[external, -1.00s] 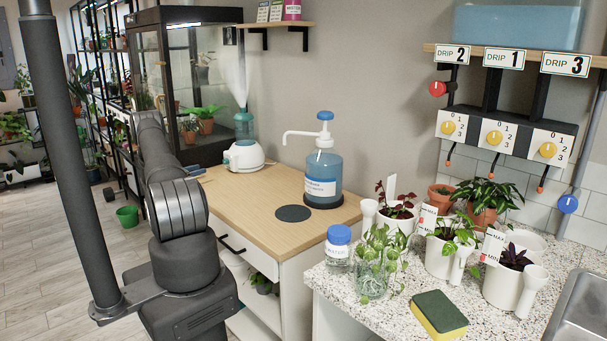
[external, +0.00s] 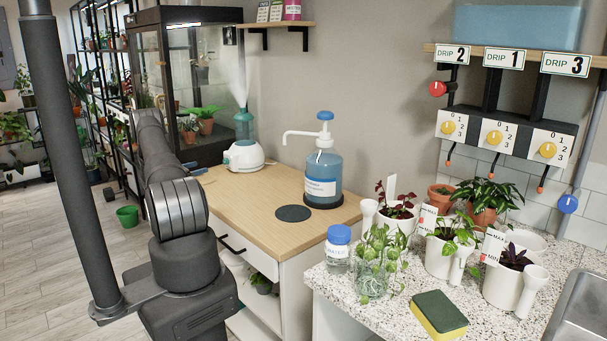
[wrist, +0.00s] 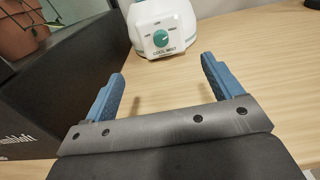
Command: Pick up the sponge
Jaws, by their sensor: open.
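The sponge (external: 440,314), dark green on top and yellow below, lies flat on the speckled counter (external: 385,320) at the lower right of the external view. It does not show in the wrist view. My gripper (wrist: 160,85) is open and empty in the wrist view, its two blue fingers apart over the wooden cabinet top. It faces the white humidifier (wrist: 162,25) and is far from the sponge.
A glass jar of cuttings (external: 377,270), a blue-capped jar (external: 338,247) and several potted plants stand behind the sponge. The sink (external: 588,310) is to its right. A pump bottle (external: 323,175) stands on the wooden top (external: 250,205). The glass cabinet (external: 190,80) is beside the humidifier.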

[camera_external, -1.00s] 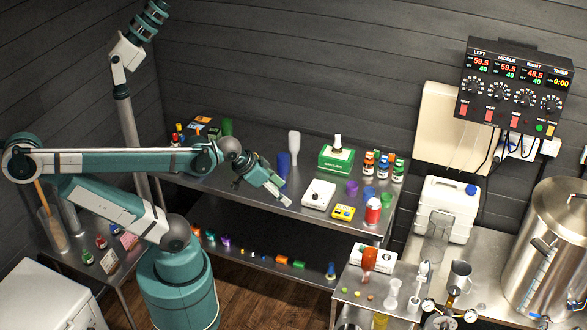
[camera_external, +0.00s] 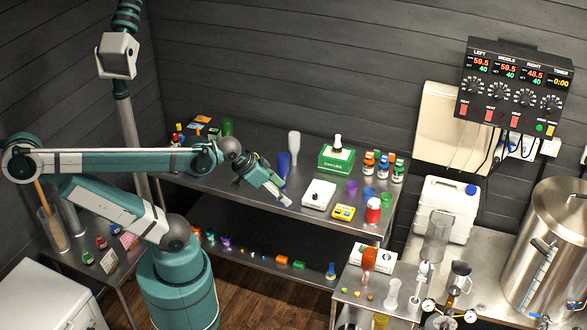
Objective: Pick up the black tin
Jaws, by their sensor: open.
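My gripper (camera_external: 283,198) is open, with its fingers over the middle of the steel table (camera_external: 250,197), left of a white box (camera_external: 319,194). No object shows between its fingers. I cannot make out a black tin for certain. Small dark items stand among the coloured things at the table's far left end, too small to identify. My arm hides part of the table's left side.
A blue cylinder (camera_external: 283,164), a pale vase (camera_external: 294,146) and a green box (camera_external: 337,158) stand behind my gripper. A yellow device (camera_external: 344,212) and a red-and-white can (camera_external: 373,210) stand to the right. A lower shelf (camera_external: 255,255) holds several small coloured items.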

______

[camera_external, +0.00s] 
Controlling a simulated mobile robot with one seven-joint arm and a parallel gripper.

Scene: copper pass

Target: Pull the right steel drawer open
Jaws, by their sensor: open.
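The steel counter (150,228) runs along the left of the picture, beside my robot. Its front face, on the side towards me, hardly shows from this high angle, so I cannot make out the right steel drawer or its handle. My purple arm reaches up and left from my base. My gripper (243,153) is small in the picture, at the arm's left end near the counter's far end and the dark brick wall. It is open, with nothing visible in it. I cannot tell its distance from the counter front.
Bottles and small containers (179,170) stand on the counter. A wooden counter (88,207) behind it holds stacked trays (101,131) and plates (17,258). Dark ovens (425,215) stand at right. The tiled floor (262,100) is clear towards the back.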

______

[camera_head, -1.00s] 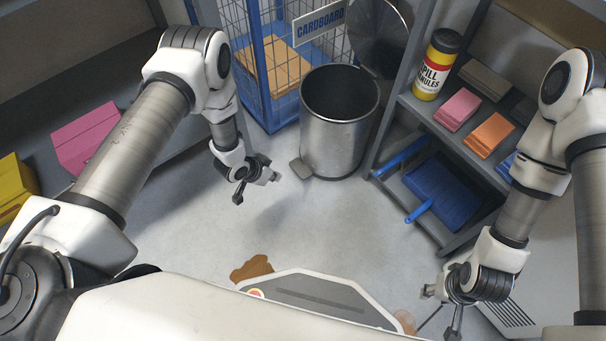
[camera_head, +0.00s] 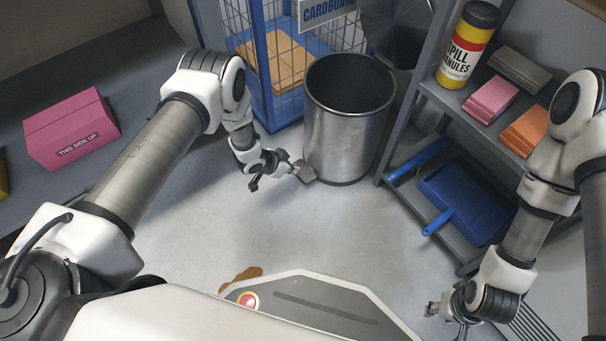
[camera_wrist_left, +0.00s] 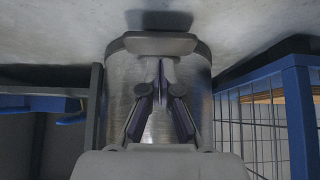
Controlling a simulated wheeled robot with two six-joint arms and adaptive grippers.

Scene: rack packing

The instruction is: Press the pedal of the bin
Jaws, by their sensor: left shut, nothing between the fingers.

______

Among these entries, how many lines include the string "Pick"? Reply with the number by itself.

[Task output]
2